The second reason why minor rhetorical differences matter is because on policy, the Democrats are all pretty similar. They have roughly the same economic stimulus packages, roughly the same health care packages, roughly the same Iraq plans, etc. And besides, when any of these candidates assumes the White House, his or her priorities and plans have to shift to match political realities. There is a legitimate argument to be made that the philosophical approaches the candidates have to campaigning (and, indirectly, governing) matters as much as policy in these early stages.
Third, there’s the need for material. The press will write a story about Obama’s economic stimulus package the day after it comes out, and then it can’t write about it anymore. There’s nothing new to be said. And if you’re on the trail, the candidates say the same things over and over, so after you’ve written about the thoughts on education, immigration, Iraq, etc. that Obama is willing to reveal in his stump speech, you can’t write them any more. What’s left is writing about the subtle ways the campaigns change their rhetoric to respond to the day’s events or to the jabs of another campaign. And that, since it is the only thing that is different from the day before, becomes news.
Even when the press is covering the next Clinton campaign surrogate who has accidentally mentioned Barack Obama’s youthful drug use, it is illustrating for the public how the two campaigns do business. This shouldn’t be the whole story, but it is a worthwhile part.
And the fourth reason Taibbi identifies himself: “We rarely get to ask the candidates real questions, and even when we do, they almost never answer.”
So to some extent, the press is forced into the type of coverage it currently produces, and that isn’t a horrible thing.
But there are definitely problems. For example, writers and pundits who posit who they think won a debate because so and so “looked warm” or “appeared presidential” need to realize that they are just one person, and their perceptions are theirs alone. Other pundits (or their spouses, who watched the debate sitting right next to them) likely had different responses entirely. Their opinion is not worth hearing simply because they have a platform upon which to announce it. (This happens most frequently in TV media, which suffers from the fact that, in many cases, it has to fill 24 hours with news programming. TV media is almost impossible to defend.)
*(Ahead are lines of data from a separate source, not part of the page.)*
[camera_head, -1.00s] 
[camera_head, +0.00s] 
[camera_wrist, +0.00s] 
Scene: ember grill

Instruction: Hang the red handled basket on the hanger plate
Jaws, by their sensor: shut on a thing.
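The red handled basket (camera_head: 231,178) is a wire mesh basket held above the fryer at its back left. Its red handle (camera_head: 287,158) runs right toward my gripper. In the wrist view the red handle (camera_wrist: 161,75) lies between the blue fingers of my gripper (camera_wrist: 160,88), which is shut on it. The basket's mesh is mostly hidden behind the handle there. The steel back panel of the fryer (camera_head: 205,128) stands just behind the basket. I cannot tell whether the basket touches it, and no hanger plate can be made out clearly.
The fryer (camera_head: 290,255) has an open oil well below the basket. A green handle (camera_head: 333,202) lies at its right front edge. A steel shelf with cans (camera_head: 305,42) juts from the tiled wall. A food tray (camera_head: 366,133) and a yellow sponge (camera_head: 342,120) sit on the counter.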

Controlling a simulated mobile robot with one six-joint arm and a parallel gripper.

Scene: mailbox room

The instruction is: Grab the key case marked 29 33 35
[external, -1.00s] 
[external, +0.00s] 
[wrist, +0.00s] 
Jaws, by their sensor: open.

And Taibbi’s right when he says that sometimes, the press nudges the candidates into silly positions.
What the press wants out of Huckabee isn’t more detail about his economic ideas, but evidence that he is willing to “fight back” against Romney. “Can Mr. Nice Guy go on the offensive?” wondered Politico.com, a weirdly aggressive torch-waving newcomer to the media witch-hunt game. “That’s the question facing the surging Mike Huckabee. . . .”
That’s the question. . . . The passive structure of the Politico lede is the standard method that campaign trail journalists use when disguising value judgments as statements of fact. There’s no data backing up the notion that this really is the question facing Huckabee; the press is simply making sure Huckabee can be counted on to jump through any hoops they might decide to hold up for him, no matter how asinine these tests might be.
And jump he does. In Indianola, Huckabee not only mentions Romney by name, he unleashes a torrent of anti-Romney abuse…. The press reviews the next day are exultant. NICE-GUY HUCKABEE FIRES BACK IN IOWA shouts the Baltimore Sun. HUCKABEE DROPS ‘R-BOMBS’ IN IOWA seconds a satisfied Politico.
So there is room for improvement. There are plenty of problems that I don’t address here (Chris Hayes has some excellent points on the subject). But I would argue that the press isn’t actively undermining American democracy, the way Taibbi suggests. What would you like to see the news media report on? I’d be interested in your thoughts in the comments.
Update: I’ll add two things. One, the press needs to more fully embrace a fact checking role. This doesn’t mean having a “fact check” portion of your website, the way the Washington Post does. That’s a start, but every reporter ought to be willing and able to do enough research to call bullshit on a candidate in the body of his or her stories. If that means one particular story goes up half an hour late and a competing newspaper gets its story online first, so be it.
Two, the press needs to be careful about buying into its own echo chamber and getting carried away with itself. The Clinton campaign was coming off a bad loss in Iowa. Pundit after pundit doubted her chances of recovery; these pundits saw each other on TV, emailed each other, went out for drinks with one another, etc. Eventually all that punditry turned into a bury-Clinton meme with so much momentum that the whole media establishment went off the rails. A deep breath now and again would be helpful.